L’étude de cas sur l’Abitibi constitue l’une
des trois études réalisées sur la forêt
boréale du Canada. L’idée de réaliser
un programme consacré à la forêt boréale
a été suscitée par le programme de la TRNEE
sur la Conservation du patrimoine naturel du Canada visant à
faire le point sur l’état de la conservation et à
cerner les principaux enjeux et possibilités dans ce domaine
à l’échelle nationale.
L’Abitibi comprend le nord-ouest du Québec
et le nord-est de l’Ontario. Elle englobe de vastes parcelles
de terrains principalement boisés se situant sur la limite
nord des zones d’exploitation forestière commerciale
de la région ou proches de celles-ci. L’Abitibi est
aussi reconnue mondialement comme un centre minier et compte de
nombreuses mines et sociétés minières réputées,
comme Noranda, Falconbridge (détenue à 59 % par Noranda)
et Placer Dome.

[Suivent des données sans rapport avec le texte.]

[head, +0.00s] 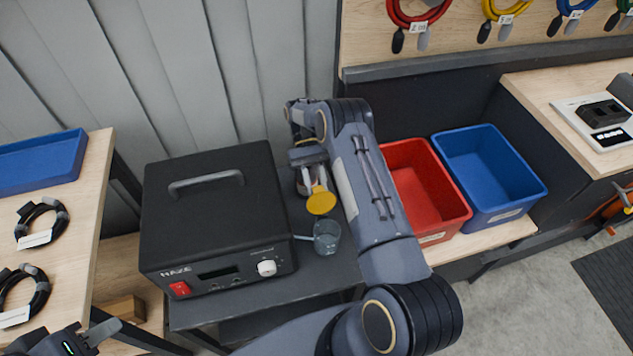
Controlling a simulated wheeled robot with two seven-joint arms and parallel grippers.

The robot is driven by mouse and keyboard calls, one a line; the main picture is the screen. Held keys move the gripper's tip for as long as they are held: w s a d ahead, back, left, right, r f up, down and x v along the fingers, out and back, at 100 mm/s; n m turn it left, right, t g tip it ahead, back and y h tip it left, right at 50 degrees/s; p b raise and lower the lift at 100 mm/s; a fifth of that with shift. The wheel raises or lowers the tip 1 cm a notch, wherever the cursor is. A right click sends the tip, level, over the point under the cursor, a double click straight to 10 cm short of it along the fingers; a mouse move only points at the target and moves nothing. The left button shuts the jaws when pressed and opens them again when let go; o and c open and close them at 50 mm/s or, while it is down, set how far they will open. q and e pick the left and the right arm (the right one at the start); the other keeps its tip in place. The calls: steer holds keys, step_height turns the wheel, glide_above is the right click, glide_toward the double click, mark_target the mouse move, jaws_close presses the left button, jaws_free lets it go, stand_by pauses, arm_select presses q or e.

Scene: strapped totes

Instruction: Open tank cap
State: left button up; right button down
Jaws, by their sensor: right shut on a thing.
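A black machine marked HAZE (215,215) stands on the dark bench, with a handle on top and a white knob (267,268) on its front. The yellow tank cap (321,203) shows to the right of the machine, its round face towards me. My right gripper (314,184) reaches down from above and is shut at the cap's upper edge.
A red bin (432,235) and a blue bin (516,207) are to the right of my right arm. A wooden table (84,222) with coiled black cables is at the left.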

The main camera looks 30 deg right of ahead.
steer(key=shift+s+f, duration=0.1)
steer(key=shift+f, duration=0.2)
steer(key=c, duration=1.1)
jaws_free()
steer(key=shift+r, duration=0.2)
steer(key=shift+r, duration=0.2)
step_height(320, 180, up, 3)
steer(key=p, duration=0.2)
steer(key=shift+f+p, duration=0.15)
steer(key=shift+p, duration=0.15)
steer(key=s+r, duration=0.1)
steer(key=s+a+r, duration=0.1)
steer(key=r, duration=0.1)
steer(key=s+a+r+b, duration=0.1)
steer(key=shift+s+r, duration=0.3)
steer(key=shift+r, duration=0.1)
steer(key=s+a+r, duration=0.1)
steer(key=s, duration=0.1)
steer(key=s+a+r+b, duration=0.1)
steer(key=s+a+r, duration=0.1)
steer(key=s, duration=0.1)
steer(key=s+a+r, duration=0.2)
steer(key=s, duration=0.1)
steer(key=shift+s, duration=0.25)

La région est très dépendante
de ses ressources naturelles, ce qui a créé un contexte
économique où de nombreux postes sont très
bien rémunérés, où l’emploi est
en baisse et où il n’existe que peu de débouchés
en dehors des secteurs de l’exploitation des ressources naturelles.
Par conséquent, les populations des principales communautés
autres qu’autochtones a baissé de 8 % de 1996 à
2001. En revanche, la population des communautés autochtones
croît, mais le nombre de leurs résidents ne représente
qu’environ 5 % du total régional.
L’Abitibi a toujours été très
dépendante des ressources naturelles. Elle était située
sur une route de commerce de la fourrure importante à la
fin du XVIIe siècle et, au cours du siècle dernier,
elle a fourni des produits de la forêt, des minerais et de
l’hydroélectricité. L’aménagement
forestier a certainement changé au cours de cette période,
car l’approche actuelle visant la gestion durable des forêts
a prédominé au cours de la dernière décennie.
La forêt existante représente le résultat net
de perturbations humaines et naturelles qui ont agi comme contrepoids
à la croissance de ses peuplements.
Même si l’étude de cas a été
presque également divisée entre le Québec et
l’Ontario, un grand nombre des observations et des recommandations
valent pour l’ensemble de la région visée par
cette étude de cas. La conclusion peut-être la plus
étonnante est que, bien que la forêt ait été
exploitée à l’échelle industrielle tout
au long du siècle dernier, l’écosystème
forestier se révèle dans l’ensemble sain. Le
principal sujet d’inquiétude au plan de la conservation
concerne le caribou des forêts, désigné comme
une espèce menacée en vertu du système de cotation
du Comité sur la situation des espèces en péril
au Canada (COSEPAC). Le caribou est une espèce dite «
parapluie », c’est-à-dire qu’en assurant
sa conservation, on protège du même coup de nombreuses
autres espèces et valeurs. Les caribous sont très
sensibles à la présence de l’homme. Au fur et
à mesure de l’expansion et de l’intensification
de l’utilisation de la forêt par l’homme, leur
aire de distribution géographique s’est repliée
vers le nord, et leurs populations ont diminué. L’accès
à leur habitat est un facteur critique, car il permet aux
prédateurs naturels et aux humains de les chasser plus facilement
et accroît ainsi la présence humaine. L’élaboration
et la mise en place d’une stratégie efficace de conservation
du caribou auraient un impact considérable sur la gestion
actuelle et les niveaux de récolte du bois d’œuvre.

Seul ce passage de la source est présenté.